Le cas de l’acrosport scolaire apparaît particulièrement original en raison des diverses pratiques sociales choisies par les enseignant·e·s. En effet, certain·e·s prennent pour référence la pratique fédérale de la gymnastique acrobatique ; d’autres combinent différentes activités gymniques (les agrès, la gymnastique rythmique par exemple), voire artistiques (la danse, le cirque) et co-construisent avec les élèves de nouvelles formes de pratiques. Ces dernier·e·s jouent un rôle déterminant en apportant du matériel, des objets, des costumes ou en intégrant d’autres APSA à leur enchaînement. La plupart des enseignant·e·s accepte alors de transformer l’activité et de s’éloigner du sens culturel des pratiques sociales, à condition que « ça tourne » et que les règles de sécurité soient respectées. Ils, elles déclarent également s’appuyer davantage sur les propositions de la profession dans les publications et les stages de formation continue, plutôt que sur les programmes d’EPS. Ces derniers entretiennent d’ailleurs un certain flou, permettant aux enseignant ·e·s de s’y retrouver quelle que soit leur conception de l’acrosport. La terminologie retenue, l’« acrosport », différente de la pratique fédérale, semble d’ailleurs reconnaître et autoriser une certaine spécificité scolaire. De plus, le regroupement des activités gymniques et artistiques au sein de la CP 3 a tendance à renforcer l’amalgame entre ces deux types d’activités pourtant bien distinctes.

« À quelle pratique sociale les enseignants se réfèrent-il pour transmettre le patrimoine de la culture sportive et artistique lorsqu’ils mixent les activités gymniques et les activités artistiques ? »

Une recherche plus récente (Musard & Robin, 2014) a consisté à repérer les traitements didactiques de l’acrosport dans la revue EPS, de 1992 à 2012 et à caractériser la dimension artistique. L’analyse de 34 articles a permis de dégager deux grandes conceptions, résumées dans le tableau ci-dessous :

  • une conception gymnique, où la dimension artistique est seconde et renvoie à l’harmonie de l’enchaînement, en référence aux activités gymniques ;
  • une conception mixte gymnique et artistique, où la dimension artistique prend une autre signification en référence aux activités artistiques, sans pour autant abandonner la dimension gymnique. Dans ce cas, l’acrosport se transforme en une « double activité », combinant deux types de référence gymniques et artistiques. Ainsi, les élèves, à la fois porteur·e, voltigeur·e, juge et spectateur/trice, mais encore chorégraphe, metteur·e en scène, interprète, sont censé·e·s maîtriser des éléments à la fois de plus en plus acrobatiques mais aussi de plus en plus signifiants au service d’un projet expressif.
Tableau 1 : deux conceptions de l’acrosport dans la revue EPS de 1992 à 2012

Quelles données peuvent être utiles à l’EPS du quotidien ?

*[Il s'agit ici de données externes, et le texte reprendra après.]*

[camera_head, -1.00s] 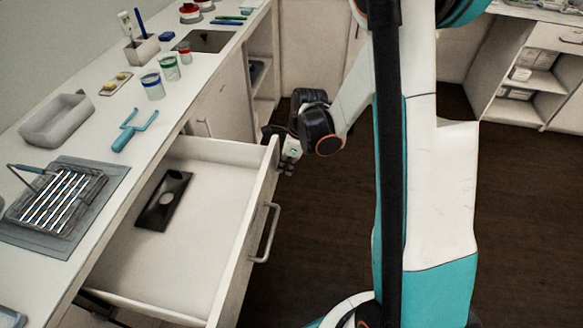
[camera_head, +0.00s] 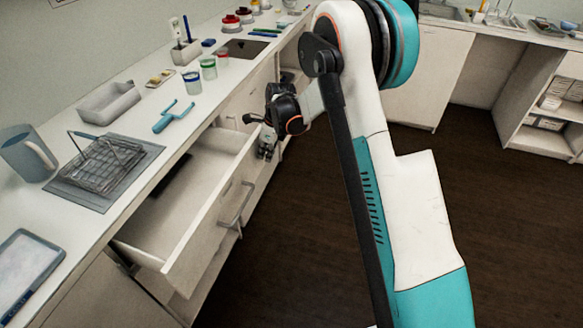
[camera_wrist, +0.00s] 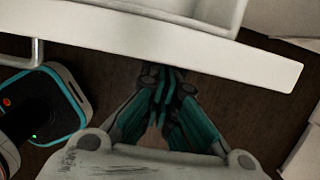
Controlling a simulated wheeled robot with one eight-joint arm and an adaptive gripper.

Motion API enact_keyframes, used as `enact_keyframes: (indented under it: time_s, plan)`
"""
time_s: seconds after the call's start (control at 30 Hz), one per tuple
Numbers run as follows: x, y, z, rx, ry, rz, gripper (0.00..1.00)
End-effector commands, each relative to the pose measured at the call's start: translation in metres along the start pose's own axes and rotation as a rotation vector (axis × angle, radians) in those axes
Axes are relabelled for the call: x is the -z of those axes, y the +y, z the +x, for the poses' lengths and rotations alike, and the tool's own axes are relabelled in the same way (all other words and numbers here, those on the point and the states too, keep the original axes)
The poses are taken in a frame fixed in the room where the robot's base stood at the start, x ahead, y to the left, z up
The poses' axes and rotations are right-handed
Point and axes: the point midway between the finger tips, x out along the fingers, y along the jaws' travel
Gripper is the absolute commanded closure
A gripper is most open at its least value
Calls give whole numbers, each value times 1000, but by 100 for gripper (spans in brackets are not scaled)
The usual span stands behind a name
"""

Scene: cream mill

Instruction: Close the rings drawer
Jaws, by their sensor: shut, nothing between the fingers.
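A white drawer (camera_head: 205,205) stands partly pulled out below the left counter. I take it for the rings drawer; no label is readable. Its bar handle (camera_head: 236,205) is on the front panel, and part of the handle shows in the wrist view (camera_wrist: 22,62). A dark flat item (camera_head: 178,178) lies inside, partly hidden by the counter. My gripper (camera_head: 266,150) is shut and empty at the far end of the drawer front, on the outer side. In the wrist view the fingertips (camera_wrist: 165,78) meet the front panel's edge (camera_wrist: 200,52); contact is unclear.
Open shelves (camera_head: 540,105) stand at the right. The dark floor (camera_head: 500,230) is clear.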

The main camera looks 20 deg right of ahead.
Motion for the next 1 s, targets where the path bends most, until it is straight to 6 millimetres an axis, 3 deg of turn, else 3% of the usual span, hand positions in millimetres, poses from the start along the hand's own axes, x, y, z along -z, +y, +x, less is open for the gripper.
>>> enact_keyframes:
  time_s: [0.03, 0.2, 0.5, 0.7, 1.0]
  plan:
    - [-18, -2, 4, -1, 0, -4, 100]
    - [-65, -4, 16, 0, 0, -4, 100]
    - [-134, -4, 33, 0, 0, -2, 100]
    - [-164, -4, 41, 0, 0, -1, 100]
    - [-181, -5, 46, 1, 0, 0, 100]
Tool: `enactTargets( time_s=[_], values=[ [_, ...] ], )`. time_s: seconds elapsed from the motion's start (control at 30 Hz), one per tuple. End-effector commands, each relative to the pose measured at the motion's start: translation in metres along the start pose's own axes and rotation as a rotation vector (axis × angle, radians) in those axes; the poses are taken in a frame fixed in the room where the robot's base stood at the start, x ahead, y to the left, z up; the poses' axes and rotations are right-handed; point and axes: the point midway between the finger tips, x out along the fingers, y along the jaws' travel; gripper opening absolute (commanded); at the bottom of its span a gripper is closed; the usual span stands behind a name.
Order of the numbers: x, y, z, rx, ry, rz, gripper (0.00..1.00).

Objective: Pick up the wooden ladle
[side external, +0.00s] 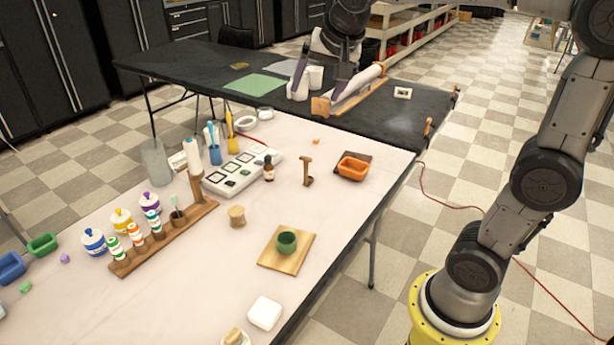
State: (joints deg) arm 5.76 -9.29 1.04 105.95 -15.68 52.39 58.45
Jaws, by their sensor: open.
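My gripper (325,72) is open at the top middle, over the dark table and pointing down. Its fingers are spread near some white cups (308,80) and a white roll on a wooden holder (352,95). I cannot tell whether it touches them, and no ladle shows between the fingers. A small brown wooden piece (308,172) with a short head and a thin stem is on the pale table, below the gripper in the picture and clear of it. It may be the wooden ladle, but it is too small to be sure.
The pale table (340,215) holds an orange dish (353,168), a green cup (286,242) on a wooden board (272,258), a white tray (243,172) and a wooden rack of small bottles (165,240). A green mat (255,84) lies on the dark table (410,115).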

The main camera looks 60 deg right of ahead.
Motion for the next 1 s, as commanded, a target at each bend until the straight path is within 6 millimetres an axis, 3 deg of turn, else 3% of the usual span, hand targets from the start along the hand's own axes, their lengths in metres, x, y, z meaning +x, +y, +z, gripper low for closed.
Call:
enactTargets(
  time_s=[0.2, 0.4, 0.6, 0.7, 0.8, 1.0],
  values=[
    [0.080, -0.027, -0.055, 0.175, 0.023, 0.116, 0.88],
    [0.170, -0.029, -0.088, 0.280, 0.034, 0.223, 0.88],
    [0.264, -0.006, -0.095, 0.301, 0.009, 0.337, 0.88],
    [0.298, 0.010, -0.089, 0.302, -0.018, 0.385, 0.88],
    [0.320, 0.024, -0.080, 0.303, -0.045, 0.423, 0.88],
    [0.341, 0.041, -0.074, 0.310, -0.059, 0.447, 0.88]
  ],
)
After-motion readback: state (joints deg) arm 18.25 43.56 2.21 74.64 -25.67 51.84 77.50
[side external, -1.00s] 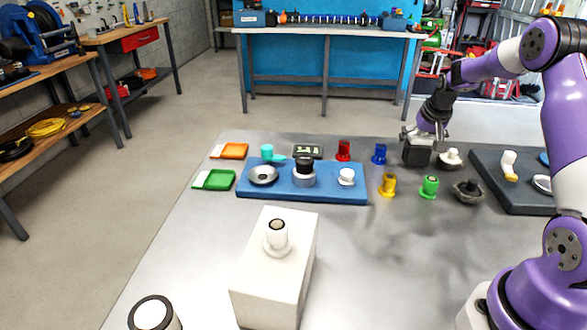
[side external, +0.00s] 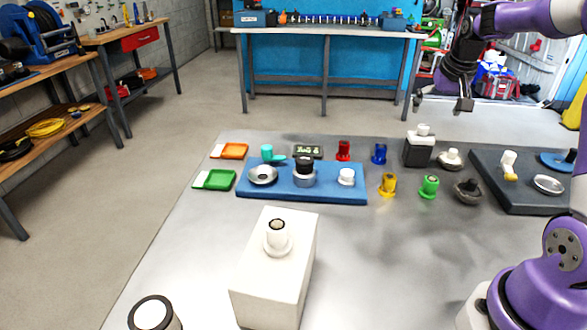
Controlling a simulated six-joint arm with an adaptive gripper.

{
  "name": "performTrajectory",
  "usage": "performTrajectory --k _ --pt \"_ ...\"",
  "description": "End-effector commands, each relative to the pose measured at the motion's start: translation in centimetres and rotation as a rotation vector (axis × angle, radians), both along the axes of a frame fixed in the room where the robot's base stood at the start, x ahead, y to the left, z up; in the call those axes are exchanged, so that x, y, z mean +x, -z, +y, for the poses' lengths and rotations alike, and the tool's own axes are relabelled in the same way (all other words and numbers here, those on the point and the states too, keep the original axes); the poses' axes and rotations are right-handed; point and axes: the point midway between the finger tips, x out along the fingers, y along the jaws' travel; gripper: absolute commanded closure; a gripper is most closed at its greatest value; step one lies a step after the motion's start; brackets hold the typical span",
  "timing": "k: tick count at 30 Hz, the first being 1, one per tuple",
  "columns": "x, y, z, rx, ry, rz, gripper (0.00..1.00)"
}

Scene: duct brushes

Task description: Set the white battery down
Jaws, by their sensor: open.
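The white battery (side external: 422,131) looks like a small white piece seated upright at the top of a dark block (side external: 418,154) on the grey table. Whether it sits in the block or only on it is too small to tell. My gripper (side external: 442,100) is open and empty, its two fingers spread wide. It hangs above the battery and a little to the right in the picture, clear of it.
A blue tray (side external: 325,192) with a dish and jars stands left of the block. Red, blue, yellow and green pieces stand between. A dark tray (side external: 523,201) lies right. A white box (side external: 256,280) stands in front. The table's front middle is bare.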

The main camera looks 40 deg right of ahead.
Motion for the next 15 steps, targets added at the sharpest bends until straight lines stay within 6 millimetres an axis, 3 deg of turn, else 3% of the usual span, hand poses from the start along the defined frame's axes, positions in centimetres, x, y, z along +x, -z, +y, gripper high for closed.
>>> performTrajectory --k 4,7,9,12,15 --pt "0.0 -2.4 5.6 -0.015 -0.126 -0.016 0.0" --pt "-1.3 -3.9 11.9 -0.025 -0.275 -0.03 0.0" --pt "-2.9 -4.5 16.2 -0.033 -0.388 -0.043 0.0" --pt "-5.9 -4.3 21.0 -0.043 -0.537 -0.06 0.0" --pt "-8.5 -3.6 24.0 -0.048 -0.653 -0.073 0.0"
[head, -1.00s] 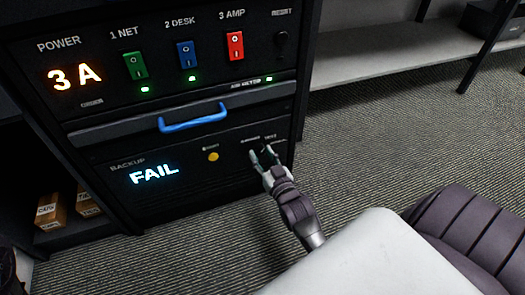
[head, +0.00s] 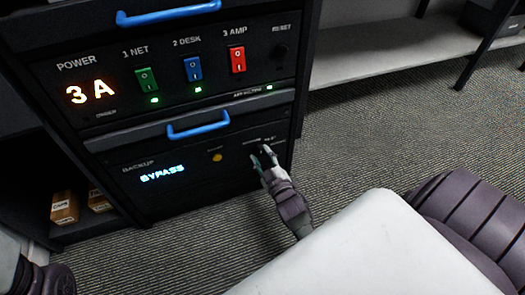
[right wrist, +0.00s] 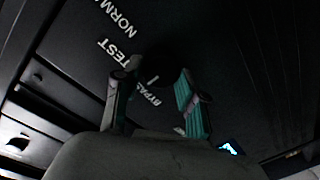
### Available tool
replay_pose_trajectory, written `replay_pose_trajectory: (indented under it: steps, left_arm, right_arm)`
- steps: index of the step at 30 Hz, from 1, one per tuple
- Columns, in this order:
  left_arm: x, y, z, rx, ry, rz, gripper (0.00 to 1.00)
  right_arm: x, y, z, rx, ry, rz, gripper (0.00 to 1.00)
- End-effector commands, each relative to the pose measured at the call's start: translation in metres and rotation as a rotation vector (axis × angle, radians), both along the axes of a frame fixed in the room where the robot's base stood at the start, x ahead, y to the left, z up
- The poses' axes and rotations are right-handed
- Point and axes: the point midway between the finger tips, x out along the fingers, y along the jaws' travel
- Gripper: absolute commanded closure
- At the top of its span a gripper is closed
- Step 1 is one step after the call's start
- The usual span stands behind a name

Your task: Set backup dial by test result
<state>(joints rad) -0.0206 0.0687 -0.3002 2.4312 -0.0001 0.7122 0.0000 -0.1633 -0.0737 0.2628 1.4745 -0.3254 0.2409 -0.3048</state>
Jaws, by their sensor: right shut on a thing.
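The backup panel (head: 150,205) is the lower front of the dark cabinet. Its display (head: 162,174) reads BYPASS in pale blue letters. The black round backup dial (right wrist: 165,66) has NORMAL, TEST and BYPASS printed around it in the right wrist view; a small white mark on it lies towards BYPASS. My right gripper (head: 264,158) is at the dial at the panel's right side, and its fingers (right wrist: 155,100) are shut on it, one on each side. The fingers partly cover the dial and the word BYPASS. My left gripper is out of view.
A yellow button (head: 217,157) sits left of the dial. Above are a blue drawer handle (head: 198,125) and the power panel, showing 3 A (head: 90,91), with green, blue and red switches (head: 237,60). Small boxes (head: 65,208) stand on the lower left shelf.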

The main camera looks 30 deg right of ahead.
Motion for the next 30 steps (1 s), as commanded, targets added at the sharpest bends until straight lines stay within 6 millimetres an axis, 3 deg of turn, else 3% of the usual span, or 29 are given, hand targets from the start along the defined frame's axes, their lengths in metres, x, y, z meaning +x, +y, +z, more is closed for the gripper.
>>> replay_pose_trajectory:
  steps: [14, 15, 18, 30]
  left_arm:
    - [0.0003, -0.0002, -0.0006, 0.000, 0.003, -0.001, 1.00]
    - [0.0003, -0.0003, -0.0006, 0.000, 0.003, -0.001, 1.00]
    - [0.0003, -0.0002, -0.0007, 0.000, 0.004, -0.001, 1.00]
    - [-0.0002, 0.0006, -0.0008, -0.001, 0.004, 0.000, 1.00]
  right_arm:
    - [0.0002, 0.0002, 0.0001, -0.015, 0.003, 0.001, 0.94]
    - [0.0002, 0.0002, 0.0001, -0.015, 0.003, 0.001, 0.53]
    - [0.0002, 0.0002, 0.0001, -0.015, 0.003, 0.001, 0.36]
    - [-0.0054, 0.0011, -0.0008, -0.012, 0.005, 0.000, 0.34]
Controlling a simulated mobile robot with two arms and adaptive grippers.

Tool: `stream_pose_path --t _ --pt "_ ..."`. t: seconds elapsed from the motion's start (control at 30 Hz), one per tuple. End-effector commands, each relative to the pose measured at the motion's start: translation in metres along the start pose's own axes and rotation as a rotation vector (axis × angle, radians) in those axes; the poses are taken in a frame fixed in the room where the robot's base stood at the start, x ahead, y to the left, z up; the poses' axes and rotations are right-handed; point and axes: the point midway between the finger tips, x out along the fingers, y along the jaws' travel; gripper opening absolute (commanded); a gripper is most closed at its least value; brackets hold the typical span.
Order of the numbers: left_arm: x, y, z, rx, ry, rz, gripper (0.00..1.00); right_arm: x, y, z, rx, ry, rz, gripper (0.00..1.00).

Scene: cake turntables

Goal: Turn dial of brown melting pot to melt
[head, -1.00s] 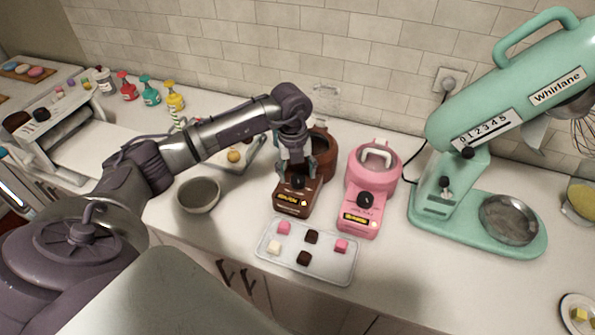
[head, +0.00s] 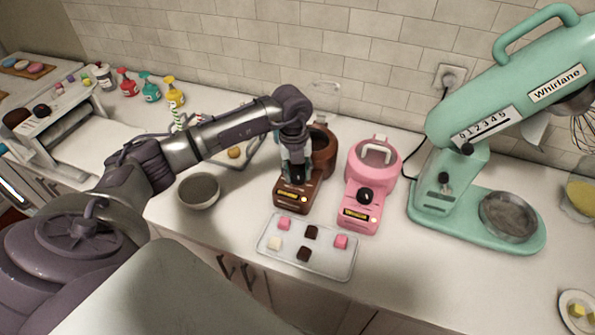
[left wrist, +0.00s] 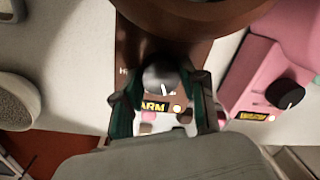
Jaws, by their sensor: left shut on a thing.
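The brown melting pot (head: 290,197) stands on the counter, with its round pot behind its control base. Its dial (left wrist: 161,78) is a dark knob with a pale pointer mark, seen in the left wrist view. A yellow display (left wrist: 154,107) beside it reads "ARM" in the part that shows. My left gripper (head: 297,176) points down over the base. In the left wrist view its two fingers (left wrist: 161,98) stand on either side of the dial, shut on it. In the head view the gripper largely hides the dial. My right gripper is not in view.
A pink melting pot (head: 361,190) stands close on the right. A clear tray (head: 325,265) with several small cubes lies in front. A grey bowl (head: 199,190) is at the left, and a mint stand mixer (head: 470,190) at the right.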

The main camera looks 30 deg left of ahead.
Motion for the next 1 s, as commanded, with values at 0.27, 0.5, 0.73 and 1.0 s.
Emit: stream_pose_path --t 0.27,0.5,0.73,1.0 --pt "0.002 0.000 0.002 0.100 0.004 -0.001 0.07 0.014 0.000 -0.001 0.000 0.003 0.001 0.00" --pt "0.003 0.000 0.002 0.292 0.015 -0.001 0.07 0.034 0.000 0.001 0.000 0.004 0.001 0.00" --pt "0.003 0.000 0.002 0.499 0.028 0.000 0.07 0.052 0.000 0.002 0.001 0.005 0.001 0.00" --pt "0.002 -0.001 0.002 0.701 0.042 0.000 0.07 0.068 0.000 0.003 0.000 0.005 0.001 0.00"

Ces recherches nous amènent à questionner les différentes conceptions de l’acrosport qui cohabitent en EPS.

D’une part, la conception gymnique valorise, en référence à la gymnastique acrobatique, davantage la maîtrise d’éléments gymniques de difficulté croissante que l’enchaînement. Cette orientation est d’ailleurs fondamentale dans les premières étapes de l’apprentissage, où les élèves doivent s’approprier un certain nombre de contenus (placements, alignements, qualité des appuis, règles de montage et démontage, etc.) afin de pouvoir pratiquer en toute sécurité (pour cette raison, les figures en empilement sont déconseillées, voir Mauriceau & al., 2010). Alors que les programmes précédents entérinaient un certain flou en autorisant des références diverses (cf les programmes de 3e de 1997 qui encourageaient différents modes d’entrée à partir des activités compétitives et des activités de spectacle, des « relations avec les éléments gymniques de la gymnastique sportive et les arts du cirque »), les programmes actuels légitiment davantage la conception gymnique. Dans les trois premiers niveaux, les élèves, jouant les rôles de porteur·e, voltigeur·e, aide ou juge conçoivent, présentent et jugent un enchaînement de figures acrobatiques, montées et démontées de façon sécurisée à partir d’un code commun. Ce n’est qu’à partir des niveaux 4 et 5, lorsque les élèves possèdent une certaine maîtrise des figures, que la dimension artistique est plus présente (aspects chorégraphiques, fluidité de l’enchaînement, orientation, occupation de l’espace, prise en compte du support sonore et des effets chorégraphiques).

D’autre part, la conception mixte acrobatique et artistique s’éloigne des pratiques sociales de référence, des programmes et vise simultanément l’acquisition de compétences gymniques et artistiques. Les formateurs/trices et les enseignant·e·s cherchent ainsi à composer avec les aspirations des élèves, à développer le sensible et l’artistique et à faire des liens entre APSA gymniques et artistiques au sein de la compétence propre n°3 des programmes.
La question de la référence, développée par Martinand nous invite à questionner ces pratiques recomposées. À quelle pratique sociale les enseignants se réfèrent-il pour transmettre le patrimoine de la culture sportive et artistique lorsqu’ils mixent les activités gymniques et les activités artistiques ? Les temps de pratique étant contraints en contexte scolaire, ne serait-il pas préférable de cibler ce qu’il y a à enseigner pour prétendre à de véritables acquisitions chez les élèves ?

Entretien de Mathilde Musard mené par Yvon Léziart et paru dans la revue Contrepied Acrosport

  1. Université de Franche-Comté, Laboratoire ELLIADD.
  2. De Landsheere (1992) définit le curriculum comme un ensemble d’actions planifiées pour susciter l’instruction comportant les objectifs, les contenus, les méthodes, les matériels, les dispositions relatives à la formation des enseignant·e·s.